Warning: this article contains racism.
A range of First Nations social media users have called out an Australian comedian over jokes that say are racist.
A subsequent attempt by the comic, Isaac Butterfield, to contextualise the offensive jokes has also been met with scepticism.
The 29-year-old posted a TikTok from a recent show with the caption “the most offensive Aboriginal jokes”.
In the clip, Mr Butterfield said “Aboriginal pornography” was The National Geographic and that no one would have seen a “Transgender Aboriginal” because “the ladies already look like blokes”.
“It’s so easy to write Aboriginal jokes… they write themselves. The most Aboriginal word in the world Corroboree has the word robbery in it,” he said.
“White people in Australia never really culturally appropriated Aboriginal culture because there’s nothing that we really wanted except for the kids.”
Mr Butterfield uploaded the video to TikTok and Instagram but has since deleted them.
A screenshot of the original video Isaac Butterfield posted on his TikTok account. Credit: TikTok
Finding humour in 'the worst things possible'
On Sunday, Mr Butterfield posted a video to YouTube titled “I’m Being Cancelled For This Joke”.

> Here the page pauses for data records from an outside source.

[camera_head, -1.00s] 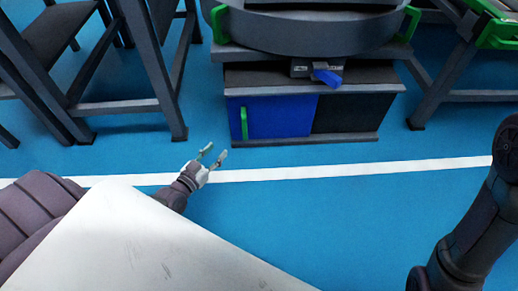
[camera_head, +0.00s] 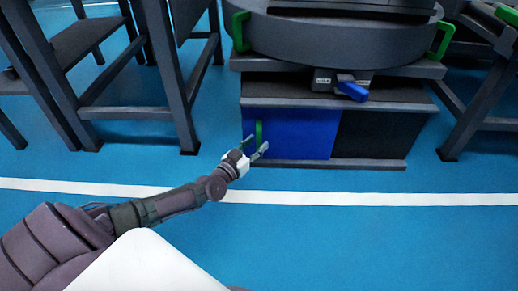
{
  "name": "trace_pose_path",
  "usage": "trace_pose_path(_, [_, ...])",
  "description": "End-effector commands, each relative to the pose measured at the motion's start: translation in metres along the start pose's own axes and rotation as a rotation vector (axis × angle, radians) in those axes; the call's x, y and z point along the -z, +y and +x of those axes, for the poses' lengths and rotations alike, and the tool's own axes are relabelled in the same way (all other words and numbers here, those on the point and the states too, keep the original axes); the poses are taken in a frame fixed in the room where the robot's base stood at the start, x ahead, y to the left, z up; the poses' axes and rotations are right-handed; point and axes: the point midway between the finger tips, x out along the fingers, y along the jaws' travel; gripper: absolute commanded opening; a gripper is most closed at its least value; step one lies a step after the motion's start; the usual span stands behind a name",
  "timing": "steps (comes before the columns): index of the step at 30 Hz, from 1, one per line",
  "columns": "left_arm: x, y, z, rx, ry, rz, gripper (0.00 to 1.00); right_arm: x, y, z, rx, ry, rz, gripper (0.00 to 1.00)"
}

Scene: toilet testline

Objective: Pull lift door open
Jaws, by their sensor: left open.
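The lift door is a blue panel (camera_head: 300,134) on the left half of the low dark cabinet front. It looks shut. Its green upright handle (camera_head: 259,133) is near the door's left edge. My left gripper (camera_head: 254,147) is open, with its two fingertips spread at the lower part of the handle. The handle appears between the fingers, but I cannot tell whether they touch it. My right gripper is out of view.
A round grey table (camera_head: 340,38) with green grips sits above the cabinet. A blue lever (camera_head: 352,91) sticks out under it. Dark metal frames (camera_head: 170,80) stand at the left. The blue floor in front is clear, crossed by a white line (camera_head: 400,199).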

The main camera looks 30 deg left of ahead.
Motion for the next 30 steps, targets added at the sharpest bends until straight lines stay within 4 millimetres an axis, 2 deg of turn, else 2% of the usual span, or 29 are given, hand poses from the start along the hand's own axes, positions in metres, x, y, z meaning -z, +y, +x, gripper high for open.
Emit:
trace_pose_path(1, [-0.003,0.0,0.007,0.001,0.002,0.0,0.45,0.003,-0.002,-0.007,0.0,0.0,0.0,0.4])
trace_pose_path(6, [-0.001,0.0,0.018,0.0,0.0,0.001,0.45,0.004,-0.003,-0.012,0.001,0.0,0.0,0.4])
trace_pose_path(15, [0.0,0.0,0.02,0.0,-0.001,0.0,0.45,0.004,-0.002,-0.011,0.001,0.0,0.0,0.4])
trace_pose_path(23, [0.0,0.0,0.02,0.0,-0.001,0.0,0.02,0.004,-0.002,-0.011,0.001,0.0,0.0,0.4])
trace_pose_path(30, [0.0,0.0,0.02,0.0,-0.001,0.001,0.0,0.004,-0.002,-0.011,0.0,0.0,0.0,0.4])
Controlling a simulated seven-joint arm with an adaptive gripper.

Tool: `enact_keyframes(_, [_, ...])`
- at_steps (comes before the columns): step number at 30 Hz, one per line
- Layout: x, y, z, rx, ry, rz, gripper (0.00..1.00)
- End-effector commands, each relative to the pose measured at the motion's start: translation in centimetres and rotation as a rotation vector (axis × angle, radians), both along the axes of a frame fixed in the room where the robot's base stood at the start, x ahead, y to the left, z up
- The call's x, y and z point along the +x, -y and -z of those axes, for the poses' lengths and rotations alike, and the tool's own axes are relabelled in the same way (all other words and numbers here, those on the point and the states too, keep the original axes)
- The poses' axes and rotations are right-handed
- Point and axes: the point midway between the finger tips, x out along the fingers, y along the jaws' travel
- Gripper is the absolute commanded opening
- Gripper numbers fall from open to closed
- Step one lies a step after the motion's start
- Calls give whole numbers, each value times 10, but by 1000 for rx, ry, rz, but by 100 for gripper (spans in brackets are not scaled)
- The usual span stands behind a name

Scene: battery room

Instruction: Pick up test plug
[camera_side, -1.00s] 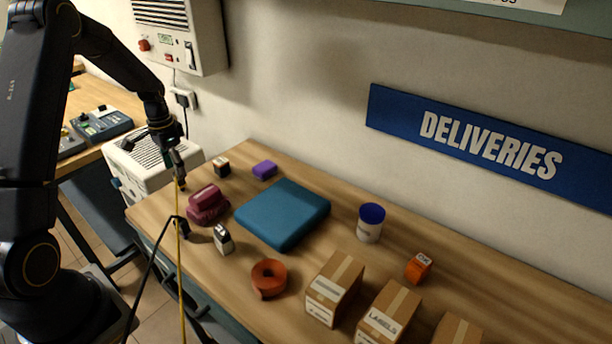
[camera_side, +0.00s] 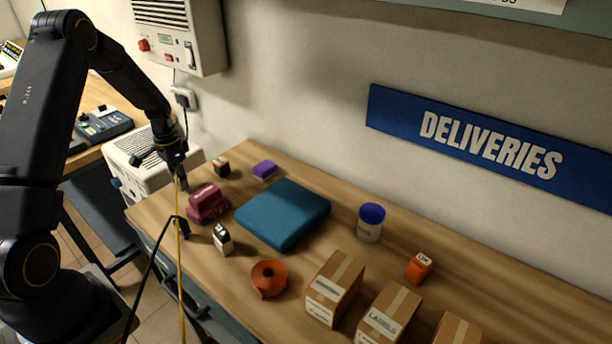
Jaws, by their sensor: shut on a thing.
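My gripper (camera_side: 174,158) is at the left end of the wooden table (camera_side: 452,277). It is shut on a small dark plug (camera_side: 183,183) with a yellow lead (camera_side: 180,262) that hangs straight down past the table's front edge. The plug is small and dark here, so its details cannot be made out, nor whether it touches the table. A second black plug (camera_side: 182,227) with a black cable is at the table's front left edge, below my gripper in the picture. No label shows on either plug.
A maroon stapler-like object (camera_side: 207,203), a small dark box (camera_side: 221,167), a purple block (camera_side: 264,170) and a teal pad (camera_side: 283,214) lie right of my gripper. A white vented unit (camera_side: 140,160) stands behind it. Cartons (camera_side: 334,289) are at the front right.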

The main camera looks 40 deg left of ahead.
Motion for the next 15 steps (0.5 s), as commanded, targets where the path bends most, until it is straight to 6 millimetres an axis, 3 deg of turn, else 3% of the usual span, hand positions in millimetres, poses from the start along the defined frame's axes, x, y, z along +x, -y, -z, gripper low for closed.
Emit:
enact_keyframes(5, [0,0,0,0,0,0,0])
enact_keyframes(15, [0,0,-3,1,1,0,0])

In the almost 15-minute video, he explains the jokes he wrote were “deliberately bad” and that was the "whole point of them".
"We are not laughing at Aboriginal people here, we're laughing at how f*cked up the joke is itself," he explained.
Mr Butterfield did not apologise in the video, and argued that the joke videos lacked the context his whole live routine provided those in the audience.
Comedian Isaac Butterfield has been called out before after making an "offensive" joke in 2019 about the Christchurch massacre. Source: Instagram
Heated backlash
"We don't need to be in the room to read it," Goreng Goreng artist Rachael Sarra commented on the Instagram video.
"You're not a comedian..."
Creative Luke Currie-Richardson also spoke out against the routine and the comedian's motives.
"The thing is mate, these are the jokes that lead to high rates of youth suicide in our communities," he wrote.
"You posted a racist Aboriginal joke cut out of context shortly after the 26th of Jan, great media ploy knowing the high tension this time of year holds."
South Sydney Rabbitohs' Cody Walker also bit back, sharing his disgust at the clip.
"I lasted a minute of this video and I'd still react the same way if I saw it live or on video," he wrote.
"Disgusted in what's come out of your mouth!
"I for one don't find this funny at all."
In 2020, Butterfield was called out for a joke he made during his Anti-Hero tour about the 2019 Christchurch massacre, which saw 51 people killed and 49 injured as they made their daily prayers at a mosque.
Mr Butterfield said felt for the "hundreds of people that night who couldn't make it home from nightclubs in Christchurch because all the cabbies were dead".
In a video uploaded after he was called out, Mr Butterfield said he "won't apologise for the joke" because its intent was to be offensive.
NITV contacted Mr Butterfield for comment.